那安装好之后测试一下,演示HTML页面地址为:
https://python123.io/ws/demo.html
同样,F12看一看页面源代码,也可以使用之前讲个Requests库,这是HTML 5.0格式代码:
<html><head><title>This is a python demo page</title></head>
<body>
<p class="title"><b>The demo python introduces several python courses.</b></p>
<p class="course">Python is a wonderful general-purpose programming language. You can learn Python from novice to professional by tracking the following courses:
<a href="http://www.icourse163.org/course/BIT-268001" class="py1" id="link1">Basic Python</a> and <a href="http://www.icourse163.org/course/BIT-1001870001" class="py2" id="link2">Advanced Python</a>.</p>
</body></html>
下面利用Beautiful Soup库看看效果,代码如下:
import requests
from bs4 import BeautifulSoup
r = requests.get('https://python123.io/ws/demo.html')
demo = r.text
soup = BeautifulSoup(demo, 'html.parser')
print(soup.prettify())
结果:
<html>
<head>
<title>
This is a python demo page
</title>
</head>
<body>
<p class="title">
<b>
The demo python introduces several python courses.
</b>
</p>
<p class="course">
Python is a wonderful general-purpose programming language. You can learn Python from novice to professional by tracking the following courses:
<a class="py1" href="http://www.icourse163.org/course/BIT-268001" id="link1">
Basic Python
</a>
and
<a class="py2" href="http://www.icourse163.org/course/BIT-1001870001" id="link2">
Advanced Python
</a>
.
</p>
</body>
</html>
Process finished with exit code 0
可以发现格式和原来的一致了,针不戳
(2)Beautiful Soup库的基本元素
Beautiful Soup库是解析、遍历、维护“标签树”的功能库
<p>..</p> : 标签Tag
名称Name——成对出现
属性Attributes——0个或多个
Beautiful Soup库,也叫beautifulsoup4 或bs4 约定引用方式如下,即主要是用BeautifulSoup类
from bs4 import BeautifulSoup
import bs4
标签树对应着BeautifulSoup类,BeautifulSoup对应一个HTML/XML文档的全部内容
Beautiful Soup库解析器如下:
soup=BeautifulSoup('<html>data</html>','html.parser')
BeautifulSoup类的基本元素:
a.Tag标签
还是对之前的例子,执行以下代码:
import requests
from bs4 import BeautifulSoup
url = 'http://python123.io/ws/demo.html'
r = requests.get(url)
soup = BeautifulSoup(r.text, 'html.parser')
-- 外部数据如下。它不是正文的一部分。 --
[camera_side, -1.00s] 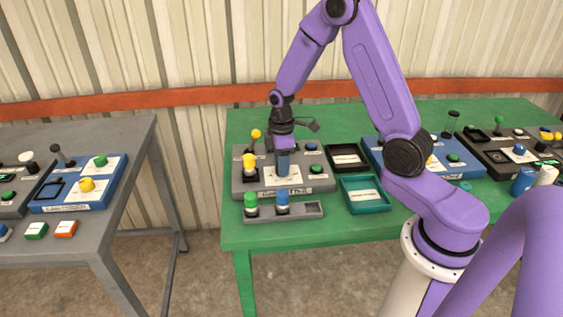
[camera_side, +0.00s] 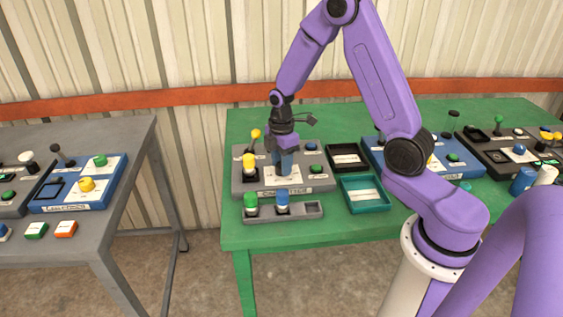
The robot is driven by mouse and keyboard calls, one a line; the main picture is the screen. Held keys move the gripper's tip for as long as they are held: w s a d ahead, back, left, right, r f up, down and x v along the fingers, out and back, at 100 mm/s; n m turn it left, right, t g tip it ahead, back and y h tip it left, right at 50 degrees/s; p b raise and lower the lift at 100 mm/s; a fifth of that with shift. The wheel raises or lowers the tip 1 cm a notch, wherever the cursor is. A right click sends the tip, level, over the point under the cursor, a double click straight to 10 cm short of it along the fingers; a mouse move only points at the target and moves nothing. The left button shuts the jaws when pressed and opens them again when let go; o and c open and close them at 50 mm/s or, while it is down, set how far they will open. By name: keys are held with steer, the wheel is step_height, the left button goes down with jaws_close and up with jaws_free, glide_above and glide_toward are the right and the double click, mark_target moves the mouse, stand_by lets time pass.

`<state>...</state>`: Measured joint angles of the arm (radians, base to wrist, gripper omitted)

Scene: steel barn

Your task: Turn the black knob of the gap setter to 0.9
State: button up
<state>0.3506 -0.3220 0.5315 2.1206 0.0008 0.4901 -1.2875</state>
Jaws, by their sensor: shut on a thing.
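The gap setter is a grey panel (camera_side: 318,184) on the left part of the green table, with a partly readable label on its front. My gripper (camera_side: 285,172) points down over the white dial plate (camera_side: 293,182) in the middle of this panel. Its blue fingers are shut on the black knob, which they hide from this side. The dial's marks and the knob's pointer are too small or covered, so I cannot read the setting.
In front is a grey holder with green (camera_side: 250,203) and blue (camera_side: 282,201) pieces. Black (camera_side: 347,145) and teal (camera_side: 345,184) trays lie to the right.

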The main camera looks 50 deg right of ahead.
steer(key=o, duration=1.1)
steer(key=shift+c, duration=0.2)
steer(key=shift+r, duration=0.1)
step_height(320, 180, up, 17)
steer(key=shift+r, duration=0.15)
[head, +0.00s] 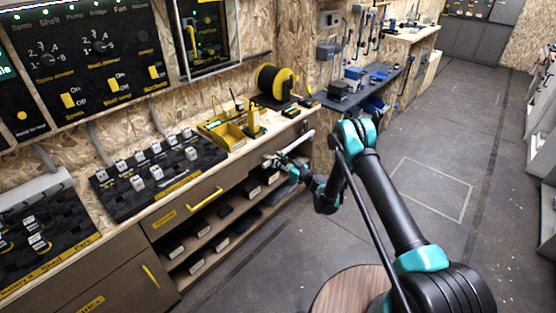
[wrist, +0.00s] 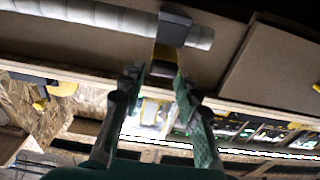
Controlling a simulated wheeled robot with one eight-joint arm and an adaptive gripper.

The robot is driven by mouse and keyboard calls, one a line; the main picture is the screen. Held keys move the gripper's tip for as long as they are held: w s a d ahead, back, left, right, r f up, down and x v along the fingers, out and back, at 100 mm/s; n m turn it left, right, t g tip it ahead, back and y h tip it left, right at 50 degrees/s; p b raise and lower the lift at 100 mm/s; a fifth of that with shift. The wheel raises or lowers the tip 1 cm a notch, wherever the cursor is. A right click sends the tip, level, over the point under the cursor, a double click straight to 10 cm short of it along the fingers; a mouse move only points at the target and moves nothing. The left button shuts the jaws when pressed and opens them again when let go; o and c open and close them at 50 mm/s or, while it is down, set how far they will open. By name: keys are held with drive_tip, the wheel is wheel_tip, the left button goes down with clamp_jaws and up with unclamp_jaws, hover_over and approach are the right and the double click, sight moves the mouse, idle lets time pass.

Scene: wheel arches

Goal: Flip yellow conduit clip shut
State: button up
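The yellow conduit clip (wrist: 167,53) shows in the wrist view at the top centre, with a dark grey block (wrist: 175,28) lying across a pale conduit (wrist: 95,14). The clip's lower, darker end appears just beyond and between my fingertips; I cannot tell whether they touch it. My gripper (wrist: 157,76) is open, with a clear gap between its two fingers. In the head view my gripper (head: 272,161) is at the front edge of the workbench, just below a pale bar (head: 298,141) that looks like the conduit. The clip is too small to make out there.
The workbench holds a black switch board (head: 155,172), a yellow tray (head: 222,133) and a yellow cable reel (head: 276,82). Open shelves (head: 222,222) with dark boxes lie below the bench. The floor (head: 430,150) to the right is clear.

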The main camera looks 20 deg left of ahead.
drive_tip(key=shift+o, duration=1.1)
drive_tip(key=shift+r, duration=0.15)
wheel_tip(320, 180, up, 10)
print(soup.title) # This is Tag
print(soup.a) # This is also a Tag
结果:
<title>This is a python demo page</title>
<a class="py1" href="http://www.icourse163.org/course/BIT-268001" id="link1">Basic Python</a>
任何存在于HTML语法中的标签都可以用soup.访问获得 当HTML文档中存在多个相同对应内容时,soup.返回第一个
b.Name
还是对之前的例子,执行以下代码:
import requests
from bs4 import BeautifulSoup
url = 'http://python123.io/ws/demo.html'
r = requests.get(url)
soup = BeautifulSoup(r.text, 'html.parser')
print(soup.a.name)
print(soup.a.parent.name)
print(soup.a.parent.parent.name)
结果:
a
p
body
每个都有自己的名字,通过.name获取,字符串类型
c.Attributes(属性)
对之前的例子,执行以下代码:
import requests
from bs4 import BeautifulSoup
url = 'http://python123.io/ws/demo.html'
r = requests.get(url)
soup = BeautifulSoup(r.text, 'html.parser')
tag = soup.a
print(tag.attrs)
print(tag.attrs['class'])
print(tag.attrs['href'])
print(type(tag.attrs))
print(type(tag))
结果如下:
{'href': 'http://www.icourse163.org/course/BIT-268001', 'class': ['py1'], 'id': 'link1'}
['py1']
http://www.icourse163.org/course/BIT-268001
<class 'dict'>
<class 'bs4.element.Tag'>
Process finished with exit code 0
一个<tag>可以有0或多个属性,字典类型
d.NavigableString
import requests
from bs4 import BeautifulSoup
url = 'http://python123.io/ws/demo.html'
r = requests.get(url)
soup = BeautifulSoup(r.text, 'html.parser')
tag = soup.a
print(tag)
print(tag.string)
print(soup.p)
print(soup.p.string)
print(type(soup.p.string))
结果如下:
<a class="py1" href="http://www.icourse163.org/course/BIT-268001" id="link1">Basic Python</a>
Basic Python
<p class="title"><b>The demo python introduces several python courses.</b></p>
The demo python introduces several python courses.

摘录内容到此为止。